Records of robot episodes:
-------------------------

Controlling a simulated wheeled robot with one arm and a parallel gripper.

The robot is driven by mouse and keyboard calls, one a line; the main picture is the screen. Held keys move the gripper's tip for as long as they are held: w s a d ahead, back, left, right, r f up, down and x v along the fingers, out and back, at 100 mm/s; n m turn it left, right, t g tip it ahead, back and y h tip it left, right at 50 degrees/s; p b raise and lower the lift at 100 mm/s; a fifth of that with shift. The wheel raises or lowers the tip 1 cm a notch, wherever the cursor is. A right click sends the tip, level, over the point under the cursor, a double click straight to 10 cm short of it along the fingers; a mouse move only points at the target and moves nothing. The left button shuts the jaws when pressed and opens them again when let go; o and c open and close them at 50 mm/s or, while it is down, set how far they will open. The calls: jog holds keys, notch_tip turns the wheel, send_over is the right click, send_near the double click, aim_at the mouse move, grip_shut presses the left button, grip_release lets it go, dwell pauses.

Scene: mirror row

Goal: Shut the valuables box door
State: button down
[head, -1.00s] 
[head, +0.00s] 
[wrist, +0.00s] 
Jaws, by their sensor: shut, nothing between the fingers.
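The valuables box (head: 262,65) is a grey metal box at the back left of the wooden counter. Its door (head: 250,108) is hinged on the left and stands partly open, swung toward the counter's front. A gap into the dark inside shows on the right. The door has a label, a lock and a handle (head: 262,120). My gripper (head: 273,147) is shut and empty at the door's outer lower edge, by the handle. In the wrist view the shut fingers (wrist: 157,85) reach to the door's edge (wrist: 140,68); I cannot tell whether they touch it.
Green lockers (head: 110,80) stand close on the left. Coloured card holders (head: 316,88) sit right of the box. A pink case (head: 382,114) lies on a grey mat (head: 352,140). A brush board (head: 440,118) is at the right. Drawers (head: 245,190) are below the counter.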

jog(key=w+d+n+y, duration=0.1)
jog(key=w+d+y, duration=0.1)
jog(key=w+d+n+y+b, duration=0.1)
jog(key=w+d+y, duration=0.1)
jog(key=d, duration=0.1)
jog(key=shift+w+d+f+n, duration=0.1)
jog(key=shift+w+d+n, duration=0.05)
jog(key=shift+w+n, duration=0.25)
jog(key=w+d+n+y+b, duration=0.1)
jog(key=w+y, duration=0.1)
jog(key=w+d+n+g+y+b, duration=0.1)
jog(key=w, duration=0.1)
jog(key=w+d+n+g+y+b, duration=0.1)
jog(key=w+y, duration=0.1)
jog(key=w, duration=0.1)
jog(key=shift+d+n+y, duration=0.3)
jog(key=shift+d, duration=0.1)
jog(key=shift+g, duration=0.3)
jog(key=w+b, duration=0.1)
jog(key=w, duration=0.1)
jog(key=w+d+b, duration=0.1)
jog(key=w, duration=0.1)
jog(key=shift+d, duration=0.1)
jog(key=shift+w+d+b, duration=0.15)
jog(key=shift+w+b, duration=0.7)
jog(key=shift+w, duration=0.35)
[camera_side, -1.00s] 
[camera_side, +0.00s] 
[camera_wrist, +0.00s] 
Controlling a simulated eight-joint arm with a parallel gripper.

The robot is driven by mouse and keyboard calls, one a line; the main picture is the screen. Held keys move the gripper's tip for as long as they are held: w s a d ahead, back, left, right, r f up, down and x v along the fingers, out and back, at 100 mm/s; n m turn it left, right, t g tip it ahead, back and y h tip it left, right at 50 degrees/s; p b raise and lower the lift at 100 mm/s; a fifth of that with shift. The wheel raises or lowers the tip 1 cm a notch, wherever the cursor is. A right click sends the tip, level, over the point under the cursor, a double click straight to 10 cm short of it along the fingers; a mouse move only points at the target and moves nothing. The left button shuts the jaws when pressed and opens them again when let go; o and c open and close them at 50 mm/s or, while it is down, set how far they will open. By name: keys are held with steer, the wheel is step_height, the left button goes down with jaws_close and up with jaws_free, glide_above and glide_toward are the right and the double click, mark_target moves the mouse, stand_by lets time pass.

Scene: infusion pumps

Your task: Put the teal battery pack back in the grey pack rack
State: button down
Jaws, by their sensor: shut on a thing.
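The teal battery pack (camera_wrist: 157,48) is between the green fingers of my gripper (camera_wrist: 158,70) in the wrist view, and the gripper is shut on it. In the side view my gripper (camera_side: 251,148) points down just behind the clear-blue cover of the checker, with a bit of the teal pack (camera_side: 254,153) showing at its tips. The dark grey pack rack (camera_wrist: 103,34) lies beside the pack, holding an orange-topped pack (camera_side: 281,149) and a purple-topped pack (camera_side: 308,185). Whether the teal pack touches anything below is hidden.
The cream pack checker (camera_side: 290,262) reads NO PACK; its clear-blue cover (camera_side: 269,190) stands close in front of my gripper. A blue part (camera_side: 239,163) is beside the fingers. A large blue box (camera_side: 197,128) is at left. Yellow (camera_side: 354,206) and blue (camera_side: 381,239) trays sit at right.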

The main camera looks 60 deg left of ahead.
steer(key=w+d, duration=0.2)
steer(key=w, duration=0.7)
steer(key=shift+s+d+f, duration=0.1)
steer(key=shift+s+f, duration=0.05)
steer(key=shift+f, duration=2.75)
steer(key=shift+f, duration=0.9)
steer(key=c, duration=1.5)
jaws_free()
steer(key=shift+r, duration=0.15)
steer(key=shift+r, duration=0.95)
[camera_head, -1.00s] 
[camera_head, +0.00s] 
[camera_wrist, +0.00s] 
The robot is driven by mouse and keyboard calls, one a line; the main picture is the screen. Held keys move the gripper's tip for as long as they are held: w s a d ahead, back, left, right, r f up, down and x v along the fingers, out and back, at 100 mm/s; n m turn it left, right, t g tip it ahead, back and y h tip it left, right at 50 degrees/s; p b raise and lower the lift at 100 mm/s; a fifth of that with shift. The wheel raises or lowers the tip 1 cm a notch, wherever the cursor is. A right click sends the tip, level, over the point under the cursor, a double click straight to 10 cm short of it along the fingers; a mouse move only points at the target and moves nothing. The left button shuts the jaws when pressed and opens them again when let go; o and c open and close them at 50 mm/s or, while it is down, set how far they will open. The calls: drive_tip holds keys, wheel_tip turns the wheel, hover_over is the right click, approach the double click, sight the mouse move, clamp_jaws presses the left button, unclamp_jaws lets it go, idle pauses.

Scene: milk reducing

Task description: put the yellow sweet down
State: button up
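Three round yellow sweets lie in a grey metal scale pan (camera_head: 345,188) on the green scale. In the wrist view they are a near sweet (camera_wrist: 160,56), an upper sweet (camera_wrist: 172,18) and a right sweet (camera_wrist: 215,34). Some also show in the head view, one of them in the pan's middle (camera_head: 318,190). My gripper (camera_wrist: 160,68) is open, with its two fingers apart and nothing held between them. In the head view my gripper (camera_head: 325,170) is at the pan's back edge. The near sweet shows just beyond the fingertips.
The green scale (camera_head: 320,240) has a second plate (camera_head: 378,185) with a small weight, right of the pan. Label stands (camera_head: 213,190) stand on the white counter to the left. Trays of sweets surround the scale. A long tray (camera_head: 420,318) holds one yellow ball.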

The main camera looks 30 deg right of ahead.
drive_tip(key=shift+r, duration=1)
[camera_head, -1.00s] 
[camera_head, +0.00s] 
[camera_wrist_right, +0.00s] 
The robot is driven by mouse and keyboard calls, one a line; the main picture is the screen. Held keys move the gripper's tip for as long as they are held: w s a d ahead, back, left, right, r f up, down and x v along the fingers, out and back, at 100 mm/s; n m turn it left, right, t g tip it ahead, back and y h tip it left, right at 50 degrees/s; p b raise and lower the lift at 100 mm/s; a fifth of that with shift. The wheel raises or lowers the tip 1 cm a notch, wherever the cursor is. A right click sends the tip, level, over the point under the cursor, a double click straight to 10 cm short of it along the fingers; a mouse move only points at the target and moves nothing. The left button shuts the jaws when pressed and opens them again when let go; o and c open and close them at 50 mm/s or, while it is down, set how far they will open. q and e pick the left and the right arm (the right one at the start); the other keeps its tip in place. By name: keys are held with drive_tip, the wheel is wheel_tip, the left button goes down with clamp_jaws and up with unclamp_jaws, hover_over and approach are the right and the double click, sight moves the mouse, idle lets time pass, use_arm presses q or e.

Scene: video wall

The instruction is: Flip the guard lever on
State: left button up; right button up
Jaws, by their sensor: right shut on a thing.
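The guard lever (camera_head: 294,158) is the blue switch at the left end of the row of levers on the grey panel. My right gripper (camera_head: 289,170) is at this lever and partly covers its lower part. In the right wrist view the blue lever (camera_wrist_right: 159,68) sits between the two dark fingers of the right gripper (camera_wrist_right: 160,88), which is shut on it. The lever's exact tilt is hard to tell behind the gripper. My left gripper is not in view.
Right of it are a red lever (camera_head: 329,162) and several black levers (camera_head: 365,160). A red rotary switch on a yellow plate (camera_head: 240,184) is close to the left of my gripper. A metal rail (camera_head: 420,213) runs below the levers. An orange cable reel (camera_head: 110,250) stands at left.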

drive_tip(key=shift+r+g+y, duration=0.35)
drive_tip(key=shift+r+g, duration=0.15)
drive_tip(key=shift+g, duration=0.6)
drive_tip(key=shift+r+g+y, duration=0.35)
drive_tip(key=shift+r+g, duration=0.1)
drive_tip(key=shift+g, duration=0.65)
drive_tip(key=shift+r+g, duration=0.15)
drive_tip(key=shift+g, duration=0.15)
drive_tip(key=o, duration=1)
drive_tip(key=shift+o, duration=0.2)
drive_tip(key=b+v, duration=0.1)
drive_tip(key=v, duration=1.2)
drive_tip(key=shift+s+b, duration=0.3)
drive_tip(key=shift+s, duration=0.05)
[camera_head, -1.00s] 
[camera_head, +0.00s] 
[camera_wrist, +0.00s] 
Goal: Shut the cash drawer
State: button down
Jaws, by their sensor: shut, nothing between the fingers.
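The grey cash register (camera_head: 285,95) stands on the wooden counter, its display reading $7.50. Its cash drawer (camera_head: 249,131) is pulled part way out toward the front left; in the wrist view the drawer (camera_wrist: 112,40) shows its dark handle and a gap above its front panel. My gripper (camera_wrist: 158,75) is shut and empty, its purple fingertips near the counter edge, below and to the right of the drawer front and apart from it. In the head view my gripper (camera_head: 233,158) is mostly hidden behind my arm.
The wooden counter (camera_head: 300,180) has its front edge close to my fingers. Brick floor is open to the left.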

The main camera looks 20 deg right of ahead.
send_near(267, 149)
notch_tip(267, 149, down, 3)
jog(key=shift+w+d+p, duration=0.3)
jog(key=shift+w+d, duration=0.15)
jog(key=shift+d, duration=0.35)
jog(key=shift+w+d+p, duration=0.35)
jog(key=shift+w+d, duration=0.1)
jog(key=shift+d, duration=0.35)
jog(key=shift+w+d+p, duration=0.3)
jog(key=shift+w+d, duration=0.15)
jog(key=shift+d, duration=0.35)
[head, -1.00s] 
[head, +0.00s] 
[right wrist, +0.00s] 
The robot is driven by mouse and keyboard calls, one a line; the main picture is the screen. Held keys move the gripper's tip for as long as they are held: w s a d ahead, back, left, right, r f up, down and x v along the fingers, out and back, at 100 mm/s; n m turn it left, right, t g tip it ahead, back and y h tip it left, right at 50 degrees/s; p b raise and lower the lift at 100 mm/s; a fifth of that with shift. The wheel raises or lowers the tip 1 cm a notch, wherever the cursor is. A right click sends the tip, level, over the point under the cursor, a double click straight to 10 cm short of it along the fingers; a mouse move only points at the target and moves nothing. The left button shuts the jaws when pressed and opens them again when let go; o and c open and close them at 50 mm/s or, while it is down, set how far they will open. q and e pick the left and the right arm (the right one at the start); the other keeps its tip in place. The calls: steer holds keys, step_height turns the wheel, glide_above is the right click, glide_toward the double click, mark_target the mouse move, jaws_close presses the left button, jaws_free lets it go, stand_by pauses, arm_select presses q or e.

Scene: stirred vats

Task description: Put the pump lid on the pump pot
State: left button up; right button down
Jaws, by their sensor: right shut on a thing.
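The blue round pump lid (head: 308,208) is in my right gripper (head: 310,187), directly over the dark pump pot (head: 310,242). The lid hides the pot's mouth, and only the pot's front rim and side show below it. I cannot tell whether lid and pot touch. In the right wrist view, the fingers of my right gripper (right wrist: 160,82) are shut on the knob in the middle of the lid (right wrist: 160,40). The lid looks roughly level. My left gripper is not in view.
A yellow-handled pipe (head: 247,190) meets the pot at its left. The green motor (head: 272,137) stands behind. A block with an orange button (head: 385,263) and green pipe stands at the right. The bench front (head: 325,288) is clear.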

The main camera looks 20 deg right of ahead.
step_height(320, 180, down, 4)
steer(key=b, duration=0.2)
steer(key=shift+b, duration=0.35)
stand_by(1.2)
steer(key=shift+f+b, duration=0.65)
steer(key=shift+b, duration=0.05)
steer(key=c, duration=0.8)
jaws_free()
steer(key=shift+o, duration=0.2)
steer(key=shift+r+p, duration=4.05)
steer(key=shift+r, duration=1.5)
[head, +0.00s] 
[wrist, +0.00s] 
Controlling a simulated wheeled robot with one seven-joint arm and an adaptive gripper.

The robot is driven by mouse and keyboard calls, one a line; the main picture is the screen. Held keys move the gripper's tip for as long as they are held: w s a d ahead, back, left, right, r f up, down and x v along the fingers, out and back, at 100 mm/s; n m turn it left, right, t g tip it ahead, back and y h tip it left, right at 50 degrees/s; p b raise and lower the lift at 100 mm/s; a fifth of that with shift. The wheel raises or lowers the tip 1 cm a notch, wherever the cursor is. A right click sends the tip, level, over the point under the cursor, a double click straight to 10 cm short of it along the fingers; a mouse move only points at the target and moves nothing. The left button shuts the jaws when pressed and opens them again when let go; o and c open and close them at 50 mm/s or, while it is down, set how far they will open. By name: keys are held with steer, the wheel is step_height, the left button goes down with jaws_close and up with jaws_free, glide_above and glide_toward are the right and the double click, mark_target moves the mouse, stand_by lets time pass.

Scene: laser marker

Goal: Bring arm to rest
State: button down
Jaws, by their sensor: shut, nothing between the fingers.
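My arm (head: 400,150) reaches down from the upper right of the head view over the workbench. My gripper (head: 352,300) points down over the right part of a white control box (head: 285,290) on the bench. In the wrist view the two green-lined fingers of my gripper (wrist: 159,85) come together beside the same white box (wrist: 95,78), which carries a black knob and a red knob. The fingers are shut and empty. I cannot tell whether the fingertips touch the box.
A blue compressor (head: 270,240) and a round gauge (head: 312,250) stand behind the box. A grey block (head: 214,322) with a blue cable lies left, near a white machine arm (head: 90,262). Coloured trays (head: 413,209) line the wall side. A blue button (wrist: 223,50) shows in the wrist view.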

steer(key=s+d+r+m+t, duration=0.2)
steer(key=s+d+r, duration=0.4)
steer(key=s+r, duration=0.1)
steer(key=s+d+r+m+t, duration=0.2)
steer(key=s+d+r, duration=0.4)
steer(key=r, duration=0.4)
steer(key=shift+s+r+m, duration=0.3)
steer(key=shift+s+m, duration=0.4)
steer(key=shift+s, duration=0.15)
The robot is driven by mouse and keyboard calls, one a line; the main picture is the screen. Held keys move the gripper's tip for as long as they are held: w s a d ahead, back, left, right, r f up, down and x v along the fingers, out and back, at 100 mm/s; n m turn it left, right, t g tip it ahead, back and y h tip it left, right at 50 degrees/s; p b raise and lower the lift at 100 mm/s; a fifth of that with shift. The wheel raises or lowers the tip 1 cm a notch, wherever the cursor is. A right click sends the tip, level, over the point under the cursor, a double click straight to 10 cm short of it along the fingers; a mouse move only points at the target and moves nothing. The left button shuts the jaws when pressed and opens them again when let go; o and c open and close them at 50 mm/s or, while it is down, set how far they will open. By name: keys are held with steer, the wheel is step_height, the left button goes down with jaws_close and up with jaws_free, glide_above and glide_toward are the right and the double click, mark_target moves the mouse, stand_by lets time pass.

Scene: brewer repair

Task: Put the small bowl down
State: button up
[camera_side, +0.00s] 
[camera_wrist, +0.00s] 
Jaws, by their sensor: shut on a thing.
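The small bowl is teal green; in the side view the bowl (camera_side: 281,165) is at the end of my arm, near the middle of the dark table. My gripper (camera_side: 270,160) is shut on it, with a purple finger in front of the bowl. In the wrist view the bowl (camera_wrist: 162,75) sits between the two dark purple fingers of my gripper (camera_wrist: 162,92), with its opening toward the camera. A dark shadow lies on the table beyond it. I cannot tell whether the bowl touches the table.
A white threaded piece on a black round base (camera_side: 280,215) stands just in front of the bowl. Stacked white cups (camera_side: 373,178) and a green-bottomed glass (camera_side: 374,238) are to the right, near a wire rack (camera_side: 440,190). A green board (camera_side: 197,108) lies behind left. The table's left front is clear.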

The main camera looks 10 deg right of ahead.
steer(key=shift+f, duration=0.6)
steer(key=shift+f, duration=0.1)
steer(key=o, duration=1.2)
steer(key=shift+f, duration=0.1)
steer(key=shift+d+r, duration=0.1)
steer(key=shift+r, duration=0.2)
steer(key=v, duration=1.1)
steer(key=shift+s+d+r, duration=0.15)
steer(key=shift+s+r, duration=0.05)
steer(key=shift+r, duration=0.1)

-------------------------

Give back exactly the stretch that opens on the line with "The main camera looks 30 deg right of ahead." and closes on the line with "[camera_wrist_right, +0.00s]".

FINAL RESULT
The main camera looks 30 deg right of ahead.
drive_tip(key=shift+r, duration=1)
[camera_head, -1.00s] 
[camera_head, +0.00s] 
[camera_wrist_right, +0.00s] 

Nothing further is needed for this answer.